L’autocéphalie ukrainienne reste l’un des sujets les plus discutés. Le Synode de l’Église de Constantinople a tenu sa réunion ordinaire le 1er On s’attendait à ce qu’il soulève la question de l’octroi de l’autocéphalie à l’Ukraine. Néanmoins, aucune décision n’a été publiée. Comment l’expliqueriez-vous ?
Le statut d’autocéphalie signifie l’indépendance d’une Église auto-administrée. Conformément aux normes universelles du droit canonique, elle est accordée à une Église canonique déjà existante, et non à un pays ou à un état. Il n’y a qu’une seule Église locale en Ukraine, reconnue par l’ensemble de l’Orthodoxie, c’est l’Église orthodoxe ukrainienne dirigée par le métropolite Onuphre de Kiev et de toute l’Ukraine. Elle n’a demandé l’autocéphalie à personne, elle est déjà indépendante dans son administration.

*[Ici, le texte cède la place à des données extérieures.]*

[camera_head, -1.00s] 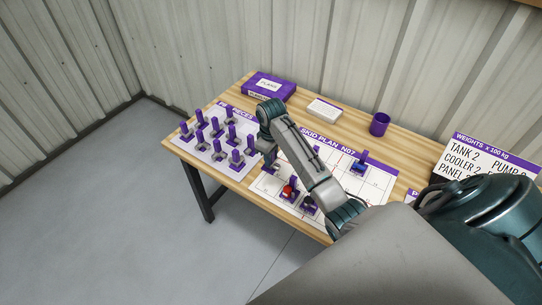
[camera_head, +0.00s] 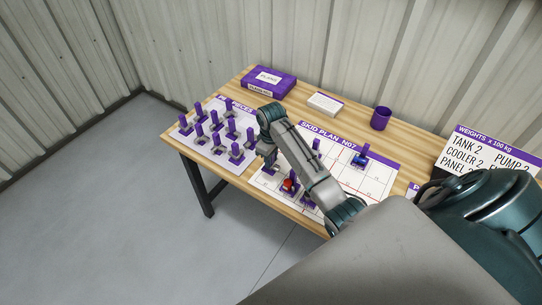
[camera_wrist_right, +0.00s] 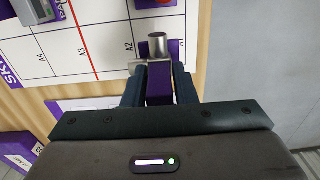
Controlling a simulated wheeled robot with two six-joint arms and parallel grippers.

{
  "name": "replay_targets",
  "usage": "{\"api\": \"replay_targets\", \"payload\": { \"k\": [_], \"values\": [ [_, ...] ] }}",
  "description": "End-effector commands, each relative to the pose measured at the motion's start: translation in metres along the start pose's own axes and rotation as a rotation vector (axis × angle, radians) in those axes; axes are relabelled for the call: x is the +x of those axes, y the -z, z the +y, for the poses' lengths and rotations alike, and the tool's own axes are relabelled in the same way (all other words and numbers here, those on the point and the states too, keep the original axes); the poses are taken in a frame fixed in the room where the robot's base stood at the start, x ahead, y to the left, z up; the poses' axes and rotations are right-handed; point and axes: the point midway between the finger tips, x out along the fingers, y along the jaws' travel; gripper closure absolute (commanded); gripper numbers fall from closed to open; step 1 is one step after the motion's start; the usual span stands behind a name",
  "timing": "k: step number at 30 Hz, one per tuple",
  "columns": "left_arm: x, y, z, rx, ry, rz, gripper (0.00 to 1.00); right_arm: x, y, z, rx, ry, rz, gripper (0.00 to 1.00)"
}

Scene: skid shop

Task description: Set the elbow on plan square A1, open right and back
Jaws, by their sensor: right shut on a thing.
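The elbow (camera_wrist_right: 158,45) is a short grey bent pipe with a purple grip post (camera_wrist_right: 159,82). In the right wrist view, one grey end points up the picture and the other points left. My right gripper (camera_wrist_right: 160,92) is shut on the post, with one finger on each side. The elbow is over the plan sheet (camera_wrist_right: 105,25), by the A1 label and right of A2. I cannot tell whether its base touches the sheet. In the head view my right gripper (camera_head: 266,158) is low at the plan's left end, and the elbow is mostly hidden. My left gripper is not in view.
A piece with a red part (camera_head: 289,185) and one with a blue part (camera_head: 361,159) stand on the plan. The pieces sheet (camera_head: 192,148) at left holds several purple-posted pieces. A purple box (camera_head: 268,84), a white block (camera_head: 325,104) and a purple cup (camera_head: 381,118) stand behind.

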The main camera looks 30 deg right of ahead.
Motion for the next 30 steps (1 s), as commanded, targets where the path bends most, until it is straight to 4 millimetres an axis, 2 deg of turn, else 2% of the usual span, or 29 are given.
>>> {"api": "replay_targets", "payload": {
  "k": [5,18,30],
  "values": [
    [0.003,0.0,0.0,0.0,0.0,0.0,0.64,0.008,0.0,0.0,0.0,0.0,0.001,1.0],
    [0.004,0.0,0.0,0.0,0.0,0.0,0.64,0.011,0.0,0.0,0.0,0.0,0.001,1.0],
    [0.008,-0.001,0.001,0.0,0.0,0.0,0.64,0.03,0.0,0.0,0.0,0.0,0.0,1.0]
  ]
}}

Il suffit de consulter les photographies des processions annuelles de la Journée du Baptême de la Rus’ pour se rendre compte du soutien du peuple à l’épiscopat canonique : des dizaines, des centaines de milliers de personnes descendent dans les rues derrière leurs évêques. Et ce après quatre années de campagne d’information extrêmement virulente contre l’Église canonique en Ukraine.

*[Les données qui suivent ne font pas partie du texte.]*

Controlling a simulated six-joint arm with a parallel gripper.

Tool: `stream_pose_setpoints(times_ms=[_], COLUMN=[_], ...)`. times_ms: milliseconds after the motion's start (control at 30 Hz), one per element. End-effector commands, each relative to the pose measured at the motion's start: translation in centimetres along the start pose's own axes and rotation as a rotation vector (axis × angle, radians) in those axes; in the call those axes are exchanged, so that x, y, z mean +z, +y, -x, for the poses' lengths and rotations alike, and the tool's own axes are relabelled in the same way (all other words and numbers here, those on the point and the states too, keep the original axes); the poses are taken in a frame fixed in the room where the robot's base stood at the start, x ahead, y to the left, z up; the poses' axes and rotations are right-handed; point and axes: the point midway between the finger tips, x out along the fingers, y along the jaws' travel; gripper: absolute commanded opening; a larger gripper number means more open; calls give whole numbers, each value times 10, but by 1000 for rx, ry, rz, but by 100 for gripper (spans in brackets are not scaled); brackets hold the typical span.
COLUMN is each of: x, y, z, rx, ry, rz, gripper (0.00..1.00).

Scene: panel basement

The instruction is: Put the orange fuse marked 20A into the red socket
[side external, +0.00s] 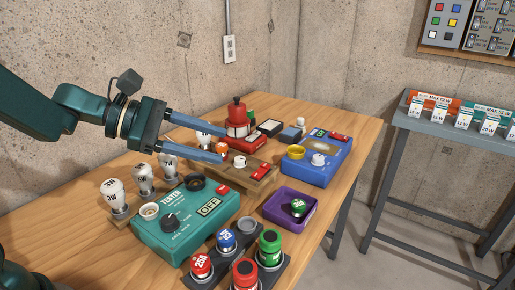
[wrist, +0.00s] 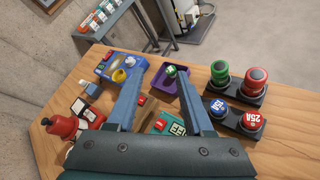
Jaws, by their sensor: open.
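My gripper (side external: 222,143) is open above the wooden block in the middle of the table; in the wrist view (wrist: 158,82) nothing is clamped between its fingers. A small orange-and-white piece (side external: 221,148) shows by the near fingertip on the wooden block (side external: 250,182); no 20A mark is readable, and whether the finger touches it I cannot tell. A red unit (side external: 236,117) with a tall red top stands behind the fingers, partly hidden; I cannot tell if it is the red socket. Red 25A (side external: 201,266) and blue 15A (side external: 226,240) fuses sit in a dark stand.
A green tester (side external: 185,232) and several bulbs (side external: 143,178) stand left of the block. A blue box (side external: 318,160) and a purple tray (side external: 290,192) holding a green fuse (side external: 298,207) are to the right. Large green (side external: 269,245) and red fuses stand in front.

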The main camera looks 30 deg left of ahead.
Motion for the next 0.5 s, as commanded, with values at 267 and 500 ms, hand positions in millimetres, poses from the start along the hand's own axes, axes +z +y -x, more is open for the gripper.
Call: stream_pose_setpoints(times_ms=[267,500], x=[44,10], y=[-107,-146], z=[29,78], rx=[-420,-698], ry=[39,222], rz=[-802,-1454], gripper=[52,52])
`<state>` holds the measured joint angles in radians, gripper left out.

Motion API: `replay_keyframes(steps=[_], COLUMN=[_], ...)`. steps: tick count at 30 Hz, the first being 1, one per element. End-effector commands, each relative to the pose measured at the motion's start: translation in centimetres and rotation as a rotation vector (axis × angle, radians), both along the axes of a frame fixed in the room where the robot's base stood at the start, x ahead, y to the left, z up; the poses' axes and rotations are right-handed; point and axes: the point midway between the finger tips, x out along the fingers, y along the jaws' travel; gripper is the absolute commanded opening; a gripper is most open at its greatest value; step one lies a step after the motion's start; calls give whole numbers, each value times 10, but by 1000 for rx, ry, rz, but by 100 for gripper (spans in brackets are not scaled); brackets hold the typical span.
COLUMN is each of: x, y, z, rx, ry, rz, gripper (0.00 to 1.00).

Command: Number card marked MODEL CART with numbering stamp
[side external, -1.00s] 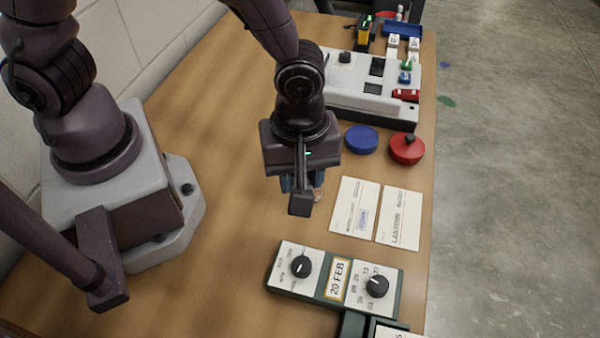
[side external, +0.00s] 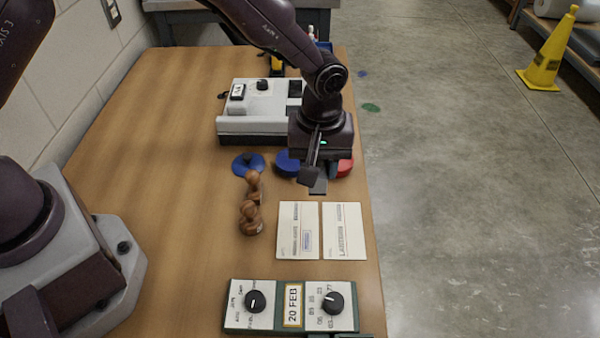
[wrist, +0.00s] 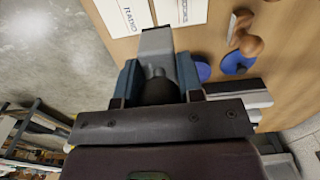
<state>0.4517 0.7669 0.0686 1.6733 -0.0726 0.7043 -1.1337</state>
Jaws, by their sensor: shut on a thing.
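My gripper (side external: 318,178) is raised over the right side of the table, beyond the cards. In the wrist view its jaws (wrist: 158,85) are closed on a grey block (wrist: 157,40) with a rounded black grip, apparently the numbering stamp; its underside is hidden. Two white cards lie side by side. The right card (side external: 343,231) reads LANTERN; the left card (side external: 298,232) bears a blue boxed mark, and its heading is too small to read surely. The red round pad (side external: 346,166) is partly hidden behind my gripper.
A white machine (side external: 262,105) stands at the back. The table's left is clear.

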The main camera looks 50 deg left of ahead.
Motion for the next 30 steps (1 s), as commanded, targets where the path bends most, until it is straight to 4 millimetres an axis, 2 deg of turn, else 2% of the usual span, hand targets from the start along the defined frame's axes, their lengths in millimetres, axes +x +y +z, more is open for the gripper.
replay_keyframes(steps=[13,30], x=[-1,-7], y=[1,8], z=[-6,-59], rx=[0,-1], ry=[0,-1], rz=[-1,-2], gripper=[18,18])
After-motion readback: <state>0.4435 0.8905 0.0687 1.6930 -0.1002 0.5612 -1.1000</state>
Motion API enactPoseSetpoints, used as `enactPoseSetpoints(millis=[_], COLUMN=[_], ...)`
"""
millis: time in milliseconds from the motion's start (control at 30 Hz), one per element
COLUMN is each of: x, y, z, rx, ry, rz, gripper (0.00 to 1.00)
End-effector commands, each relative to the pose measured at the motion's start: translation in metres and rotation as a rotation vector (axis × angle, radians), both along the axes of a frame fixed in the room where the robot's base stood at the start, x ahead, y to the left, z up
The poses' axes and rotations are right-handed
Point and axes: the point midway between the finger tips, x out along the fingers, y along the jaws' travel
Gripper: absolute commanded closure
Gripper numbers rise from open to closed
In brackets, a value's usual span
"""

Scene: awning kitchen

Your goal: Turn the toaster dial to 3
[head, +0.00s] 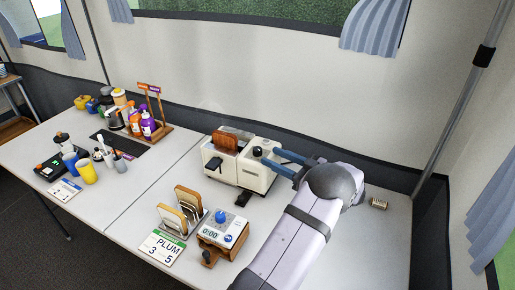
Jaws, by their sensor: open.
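The cream toaster (257,181) stands on the right part of the table, with a brown slice of bread (225,141) in its slot. A round black knob (257,152), which looks like the dial, is at its right end near the top. Its markings are too small to read. My gripper (272,160) has two blue fingers and is open. It reaches in from the right, with its fingertips close to the knob. I cannot tell whether they touch it. The fingers cover part of the toaster's right end.
In front stand a toast rack (184,211) with slices, a timer (221,230) with a blue knob, and a sign (162,247) reading PLUM 3 5. A small can (378,204) lies at right. Bottles (148,126) and cups (87,174) crowd the left. The table's middle is clear.

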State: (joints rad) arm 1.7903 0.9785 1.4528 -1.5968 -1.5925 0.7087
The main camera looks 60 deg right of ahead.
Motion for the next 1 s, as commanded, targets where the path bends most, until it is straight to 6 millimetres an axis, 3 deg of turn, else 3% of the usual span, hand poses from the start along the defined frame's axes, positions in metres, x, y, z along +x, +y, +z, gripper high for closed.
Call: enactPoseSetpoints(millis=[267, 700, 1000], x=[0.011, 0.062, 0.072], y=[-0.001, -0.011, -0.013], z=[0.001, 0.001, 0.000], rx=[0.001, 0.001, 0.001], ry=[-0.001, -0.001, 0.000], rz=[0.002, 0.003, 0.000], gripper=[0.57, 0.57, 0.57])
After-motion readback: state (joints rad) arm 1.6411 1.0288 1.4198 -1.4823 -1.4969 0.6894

Bizarrement, on cherche à décider du sort de l’Église orthodoxe sans s’appuyer sur l’avis de ses enfants qui constituent la majorité des orthodoxes du pays, mais d’après les souhaits d’une minorité, de ceux qui ont quitté l’Église ou qui n’en ont jamais fait partie.
Le jour de sa fête, le patriarche Bartholomée de Constantinople a dit pendant l’office, en présence du représentant de l’Église russe : « Lorsqu’un de nos frères est qualifié de schismatique ou d’hérétique, d’autant plus lorsqu’un peuple de plusieurs millions de personnes se situe en dehors de l’Église canonique, nous sommes appelés à un réveil spirituel immédiat, à la vigilance apostolique… L’Église-mère accomplit son devoir apostolique lorsqu’elle cherche le salut de nos frères ukrainiens et macédoniens. Il est de notre devoir et de notre responsabilité d’amener les peuples à la Vérité et à la canonicité ecclésiastique. » Comment commenteriez-vous ces paroles ?
Je n’aborderai pas la question macédonienne, mais je vais commenter ce qui est dit du peuple ukrainien. Il est surprenant d’entendre dire depuis la cathèdre qu’un peuple de millions de personnes se trouverait en dehors de la vérité et de la canonicité, et aurait donc besoin d’une intervention urgente de l’extérieur. Qu’en est-il alors de l’Église orthodoxe ukrainienne, qui est à la tête de plus de 12 000 paroisses, de plus de 200 monastères, de millions de fidèles dans toutes les régions d’Ukraine ? C’est l’Église dirigée par le métropolite Onuphre. En 2016, lors de la Synaxe des primats des Églises orthodoxes locales, le patriarche Bartholomée a salué publiquement le métropolite Onuphre, l’appelant « l’unique hiérarque canonique de l’Église orthodoxe russe en Ukraine, avec, bien entendu, tous les autres saints hiérarques qui lui sont subordonnés. »
Ce n’est pas le peuple ukrainien qui est en dehors de la communion ecclésiale, ce sont les schismatiques ukrainiens. Mais le schisme est un projet politique datant des années 1990. Il a toujours été possible, et il reste possible de surmonter le schisme. Pas plus tard qu’en décembre 2017, l’ex-métropolite Philarète de Kiev a écrit une lettre au patriarche Cyrille et à tout l’épiscopat de l’Église russe, appelant à la réconciliation. Mais dès le lendemain, quelqu’un a dû le reprendre, et il a désavoué tout ce qu’il avait écrit. Quelqu’un en Ukraine n’a pas intérêt à la réconciliation ecclésiale par la voie canonique, ils ont visiblement besoin que le schisme soit légitimé.